In de binnenstad van Beit Jala toeteren de auto’s erop los. Taxichauffeurs zoeken oogcontact met toeristen die nauwelijks in de stad aanwezig zijn. Ook jongeren hangen op straat en proberen een zakcentje te verdienen. ,,Jij wil deze One Million-parfum wel kopen. Voor maar vijftig sjekel”, zegt een wanhopige jonge Palestijn.


Bij een van de weinige apotheken in Beit Jala vertelt medewerkster Renad (25) over de slechte verkoop waar zij nu mee te maken heeft. ,,Mensen hebben geen geld om iets te kopen.

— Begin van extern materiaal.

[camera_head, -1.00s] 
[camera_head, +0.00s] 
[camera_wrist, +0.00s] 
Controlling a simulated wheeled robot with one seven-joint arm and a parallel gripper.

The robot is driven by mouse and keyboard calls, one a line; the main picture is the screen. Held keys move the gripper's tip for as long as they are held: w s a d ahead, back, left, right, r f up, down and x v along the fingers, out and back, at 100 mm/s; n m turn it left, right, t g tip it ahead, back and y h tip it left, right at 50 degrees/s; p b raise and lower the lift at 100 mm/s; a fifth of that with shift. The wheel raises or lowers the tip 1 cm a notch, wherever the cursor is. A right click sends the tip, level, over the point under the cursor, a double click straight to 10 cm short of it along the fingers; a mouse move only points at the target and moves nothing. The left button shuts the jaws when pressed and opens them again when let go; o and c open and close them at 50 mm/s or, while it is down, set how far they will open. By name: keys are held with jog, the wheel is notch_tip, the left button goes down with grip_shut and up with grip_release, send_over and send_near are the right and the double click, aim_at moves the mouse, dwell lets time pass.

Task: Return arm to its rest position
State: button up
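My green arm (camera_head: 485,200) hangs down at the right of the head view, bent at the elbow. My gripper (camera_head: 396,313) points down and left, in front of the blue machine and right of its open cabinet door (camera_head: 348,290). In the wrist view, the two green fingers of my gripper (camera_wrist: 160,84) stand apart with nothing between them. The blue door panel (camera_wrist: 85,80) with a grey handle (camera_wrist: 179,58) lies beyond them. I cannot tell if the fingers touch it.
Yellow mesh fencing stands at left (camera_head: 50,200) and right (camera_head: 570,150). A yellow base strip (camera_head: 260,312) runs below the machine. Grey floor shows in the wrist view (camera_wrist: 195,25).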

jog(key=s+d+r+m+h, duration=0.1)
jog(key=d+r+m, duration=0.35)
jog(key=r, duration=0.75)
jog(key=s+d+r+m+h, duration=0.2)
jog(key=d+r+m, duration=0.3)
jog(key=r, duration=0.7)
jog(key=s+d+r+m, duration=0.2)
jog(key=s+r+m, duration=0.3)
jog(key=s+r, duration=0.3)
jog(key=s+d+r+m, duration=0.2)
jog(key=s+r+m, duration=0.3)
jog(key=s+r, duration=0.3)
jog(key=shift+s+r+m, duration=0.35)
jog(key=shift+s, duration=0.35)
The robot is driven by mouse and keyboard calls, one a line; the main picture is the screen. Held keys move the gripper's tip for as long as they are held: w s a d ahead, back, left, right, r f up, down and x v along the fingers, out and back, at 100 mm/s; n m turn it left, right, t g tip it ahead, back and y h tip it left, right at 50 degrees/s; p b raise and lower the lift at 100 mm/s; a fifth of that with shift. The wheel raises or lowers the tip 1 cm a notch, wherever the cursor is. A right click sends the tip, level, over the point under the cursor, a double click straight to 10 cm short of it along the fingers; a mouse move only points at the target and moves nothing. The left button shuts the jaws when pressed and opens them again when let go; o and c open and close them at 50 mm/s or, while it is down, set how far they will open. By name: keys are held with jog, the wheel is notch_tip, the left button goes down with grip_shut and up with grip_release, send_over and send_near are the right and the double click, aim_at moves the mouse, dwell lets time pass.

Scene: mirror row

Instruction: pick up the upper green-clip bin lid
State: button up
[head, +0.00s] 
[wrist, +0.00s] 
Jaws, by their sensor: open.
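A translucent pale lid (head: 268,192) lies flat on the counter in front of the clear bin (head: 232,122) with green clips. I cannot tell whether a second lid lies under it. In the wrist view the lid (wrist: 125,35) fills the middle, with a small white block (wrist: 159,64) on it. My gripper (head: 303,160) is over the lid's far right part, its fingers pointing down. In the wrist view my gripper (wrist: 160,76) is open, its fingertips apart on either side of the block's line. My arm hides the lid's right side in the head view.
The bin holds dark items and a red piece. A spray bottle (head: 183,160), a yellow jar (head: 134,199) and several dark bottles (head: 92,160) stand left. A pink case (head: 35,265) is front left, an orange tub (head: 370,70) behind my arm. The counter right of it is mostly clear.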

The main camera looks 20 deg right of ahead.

Ook blijven toeristen weg en kunnen mensen niet meer naar Israël voor werk’’. Ze ervaart dat de Palestijnse overheid geen steun biedt aan de winkeliers.


De apotheek leeft in onzekerheid over de import van producten. ,,Onze producten komen van Arabische leveranciers maar worden ook geïmporteerd uit Israël. Nu is dit laatste nog steeds het geval, maar we weten niet hoelang dit nog zo zal blijven.”


Palestijnse economie

De Palestijnse economie is kwetsbaar en draait voor tachtig procent op de Westelijke Jordaanoever, vertelt econoom Khalidi. Veel inkomsten komen van het werk dat Palestijnen vanuit daar in Israël verrichten. Voor de oorlog werkten er zo’n 180.000 Palestijnse arbeiders en werknemers in Israël die vier miljard dollar per jaar naar huis brachten. Dat is de helft van het totale Palestijnse nationaal inkomen, rekent Khalidi voor.


Hij woont zelf in Ramallah, de stad waar de Palestijnse Autoriteit zetelt. Het dagelijks leven ervaart hij als normaal, ondanks alle veranderingen door de oorlog. ,,Ramadan was zoals elke ramadan, maar zonder grote feestjes. Mensen zijn erg somber”, zegt Khalidi. Er heerst veel solidariteit met de mensen in Gaza. ,,Hier op de Westelijke Jordaanoever hopen Palestijnen dat dingen ooit weer normaal kunnen worden.”